On parlait de NEUROSIS, de CULT OF LUNA (mais d'une manière péjorative pour ces derniers...), mais aussi proche de la vérité fut on, nous en étions encore très loin.
Et deux ans plus tard, les trois nordiques revenaient dans leur costume pour nous narrer la suite des aventures du fascinant Coucou, avec une trame similaire pour un résultat presque complètement différent.
Nombreux sont les fans de BREACH à n'avoir pas su en reconnaître la pérennité à travers TERRA TENEBROSA. Déçus du décorum, de l'attitude, voire même du groupe live. Ils se sont regroupés dans le giron de THE OLD WIND, le second projet d'anciens BREACH (avec le leader de THE OCEAN), beaucoup plus... pragmatique, osons le terme. Je ne condamnerai pas leur choix, mais j'ai choisi mon camp depuis longtemps. La phénoménale inspiration de l'ex porte parole du Post Hardcore suédois se retrouvait aujourd'hui chez ce Coucou si imprévisible, et The Purging allait appuyer mon affirmation.

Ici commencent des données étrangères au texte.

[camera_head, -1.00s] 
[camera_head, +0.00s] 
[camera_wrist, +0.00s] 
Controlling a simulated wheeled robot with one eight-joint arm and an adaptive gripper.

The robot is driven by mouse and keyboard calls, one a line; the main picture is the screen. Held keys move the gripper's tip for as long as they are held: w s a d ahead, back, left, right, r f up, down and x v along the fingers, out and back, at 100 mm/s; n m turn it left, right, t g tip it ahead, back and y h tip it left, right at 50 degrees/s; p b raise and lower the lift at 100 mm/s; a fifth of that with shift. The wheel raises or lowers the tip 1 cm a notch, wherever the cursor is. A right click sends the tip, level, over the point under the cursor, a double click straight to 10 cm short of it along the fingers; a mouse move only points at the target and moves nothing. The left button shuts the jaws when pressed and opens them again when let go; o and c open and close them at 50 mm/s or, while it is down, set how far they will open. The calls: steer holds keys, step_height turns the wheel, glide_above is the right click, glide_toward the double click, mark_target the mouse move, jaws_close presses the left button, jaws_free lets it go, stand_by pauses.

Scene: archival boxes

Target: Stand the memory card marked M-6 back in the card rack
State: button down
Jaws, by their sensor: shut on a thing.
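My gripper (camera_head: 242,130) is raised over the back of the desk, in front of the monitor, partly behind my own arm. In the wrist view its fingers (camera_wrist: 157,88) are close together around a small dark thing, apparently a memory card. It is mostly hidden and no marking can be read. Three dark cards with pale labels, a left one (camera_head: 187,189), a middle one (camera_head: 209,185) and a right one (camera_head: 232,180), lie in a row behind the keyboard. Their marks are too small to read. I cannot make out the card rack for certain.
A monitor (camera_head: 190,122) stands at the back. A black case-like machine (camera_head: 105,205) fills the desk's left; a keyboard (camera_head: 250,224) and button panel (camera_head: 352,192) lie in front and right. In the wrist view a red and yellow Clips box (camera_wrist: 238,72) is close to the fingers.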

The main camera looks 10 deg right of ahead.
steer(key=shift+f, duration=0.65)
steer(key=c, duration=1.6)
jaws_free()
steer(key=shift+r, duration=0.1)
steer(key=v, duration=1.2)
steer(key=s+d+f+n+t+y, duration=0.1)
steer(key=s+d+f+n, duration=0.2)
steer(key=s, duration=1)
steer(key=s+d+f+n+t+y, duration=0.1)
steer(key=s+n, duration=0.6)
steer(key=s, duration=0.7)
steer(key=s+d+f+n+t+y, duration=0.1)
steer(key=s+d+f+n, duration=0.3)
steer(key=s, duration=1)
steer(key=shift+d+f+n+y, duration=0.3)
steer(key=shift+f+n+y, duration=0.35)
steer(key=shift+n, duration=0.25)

Si The Tunnels privilégiait les longues avancées pesantes, les contrastes marqués, si les pistes savaient attendre le bon moment pour déstabiliser et briser la ligne, The Purging ose la frappe frontale, l'efficacité optimale et la violence la plus drue.
Certes, les analogies entre les deux thèses musicales sont nombreuses. Même rythme synthétique heurté et cassant, même symphonie bruitiste en arrière plan, mêmes guitares déviantes et magnétiques. Mais si The Tunnels utilisait l'absence de chant aussi totale qu'un silence d'outre tombe, son successeur ose les incantations malsaines et les répand comme autant d'effluves menaçantes et toxiques. Certains morceaux pourraient avoir été composés à l'époque du premier effort, mais il eut été dommage de les divulguer si tôt. Car le trio en à peine deux années à parcouru tant de terrain que leur musique ne souffre plus d'aucune critique stylistique. Leur formule n'approche plus la perfection, elle l'incarne corps et âme damnée, les deux poings tendu vers le sol.

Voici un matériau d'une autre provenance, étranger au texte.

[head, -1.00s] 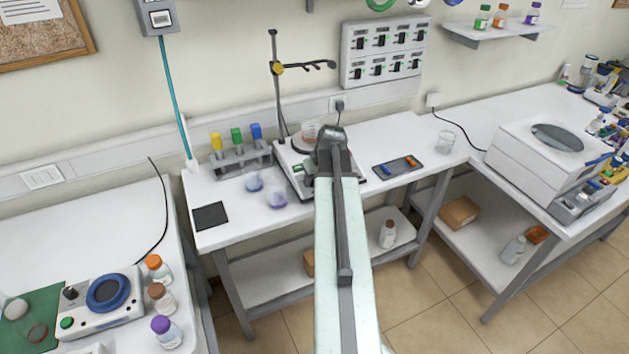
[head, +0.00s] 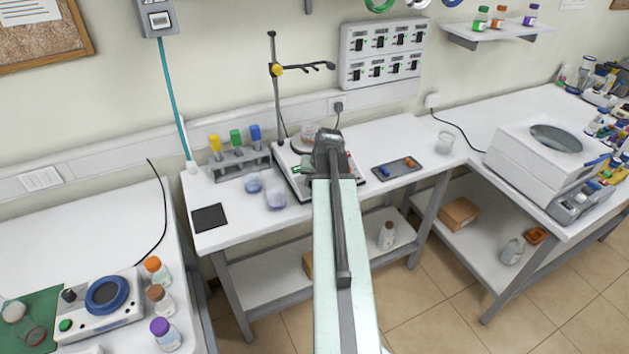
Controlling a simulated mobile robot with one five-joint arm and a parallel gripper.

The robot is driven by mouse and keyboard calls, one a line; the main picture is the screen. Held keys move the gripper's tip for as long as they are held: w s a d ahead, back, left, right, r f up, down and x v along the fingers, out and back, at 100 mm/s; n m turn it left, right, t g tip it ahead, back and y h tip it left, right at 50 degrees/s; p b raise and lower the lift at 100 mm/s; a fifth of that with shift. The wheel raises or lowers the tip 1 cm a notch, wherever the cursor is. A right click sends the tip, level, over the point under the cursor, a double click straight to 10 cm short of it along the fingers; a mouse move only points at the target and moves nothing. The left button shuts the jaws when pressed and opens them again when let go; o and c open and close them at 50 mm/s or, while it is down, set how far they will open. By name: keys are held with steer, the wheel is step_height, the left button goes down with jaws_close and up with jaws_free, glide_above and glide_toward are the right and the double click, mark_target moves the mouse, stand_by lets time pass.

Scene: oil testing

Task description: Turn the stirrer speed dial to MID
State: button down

"The Compression Chamber" ne surprend certes pas. Les reliefs et motifs sont connus, mais restitués avec une précision diabolique. Morceau court et définitivement organique, il place les pièces du puzzle avant l'assemblage.
Il faut en effet attendre le sidérant "Black Pearl In A Crystalline Shell" pour commencer à comprendre à quel point le Coucou et ses deux sbires sont devenus létaux. Mid tempo faussement entraînant, riff presque mémorisable, chant hurlé et traité au paroxysme des moyens disponibles, c'est presque l'hymne du morbide grotesque en soi. Les trois musiciens se permettent tout, et torturent leurs guitares, font passer des borborygmes abjects à travers la cellule du micro, et explosent les basses à grands coups de booster pour lui permettre d'envahir l'espace. Une telle démonstration de puissance (encore ce mot, inévitablement) à l'entame d'un album est un gage de confiance totale en ses moyens, et la suite ne fait que confirmer cet état de fait.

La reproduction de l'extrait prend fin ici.